■ **EXERCISE DESCRIPTION**
Repeat the whole listing exactly as written.
-------- DATA EXCERPT
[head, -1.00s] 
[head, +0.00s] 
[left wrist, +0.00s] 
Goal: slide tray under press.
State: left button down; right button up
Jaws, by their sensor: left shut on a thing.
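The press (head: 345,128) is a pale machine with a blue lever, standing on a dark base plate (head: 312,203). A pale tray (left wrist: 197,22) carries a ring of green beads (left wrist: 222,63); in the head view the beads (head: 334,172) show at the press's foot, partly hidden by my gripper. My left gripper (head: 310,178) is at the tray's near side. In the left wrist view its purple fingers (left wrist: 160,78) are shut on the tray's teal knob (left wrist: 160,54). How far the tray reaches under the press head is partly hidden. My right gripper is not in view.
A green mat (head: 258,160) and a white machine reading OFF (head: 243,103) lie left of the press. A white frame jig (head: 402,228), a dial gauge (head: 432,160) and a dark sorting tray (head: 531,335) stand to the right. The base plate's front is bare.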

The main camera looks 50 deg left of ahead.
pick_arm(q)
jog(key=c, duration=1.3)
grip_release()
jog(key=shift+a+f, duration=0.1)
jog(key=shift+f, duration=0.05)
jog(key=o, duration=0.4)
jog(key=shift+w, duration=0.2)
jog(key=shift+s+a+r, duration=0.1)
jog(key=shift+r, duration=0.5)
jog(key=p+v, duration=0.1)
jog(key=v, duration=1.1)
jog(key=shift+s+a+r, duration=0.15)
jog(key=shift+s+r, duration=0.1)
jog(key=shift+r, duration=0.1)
----------------
■ **CORRECT RESULT**
[head, -1.00s] 
[head, +0.00s] 
[left wrist, +0.00s] 
Goal: slide tray under press.
State: left button down; right button up
Jaws, by their sensor: left shut on a thing.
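The press (head: 345,128) is a pale machine with a blue lever, standing on a dark base plate (head: 312,203). A pale tray (left wrist: 197,22) carries a ring of green beads (left wrist: 222,63); in the head view the beads (head: 334,172) show at the press's foot, partly hidden by my gripper. My left gripper (head: 310,178) is at the tray's near side. In the left wrist view its purple fingers (left wrist: 160,78) are shut on the tray's teal knob (left wrist: 160,54). How far the tray reaches under the press head is partly hidden. My right gripper is not in view.
A green mat (head: 258,160) and a white machine reading OFF (head: 243,103) lie left of the press. A white frame jig (head: 402,228), a dial gauge (head: 432,160) and a dark sorting tray (head: 531,335) stand to the right. The base plate's front is bare.

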The main camera looks 50 deg left of ahead.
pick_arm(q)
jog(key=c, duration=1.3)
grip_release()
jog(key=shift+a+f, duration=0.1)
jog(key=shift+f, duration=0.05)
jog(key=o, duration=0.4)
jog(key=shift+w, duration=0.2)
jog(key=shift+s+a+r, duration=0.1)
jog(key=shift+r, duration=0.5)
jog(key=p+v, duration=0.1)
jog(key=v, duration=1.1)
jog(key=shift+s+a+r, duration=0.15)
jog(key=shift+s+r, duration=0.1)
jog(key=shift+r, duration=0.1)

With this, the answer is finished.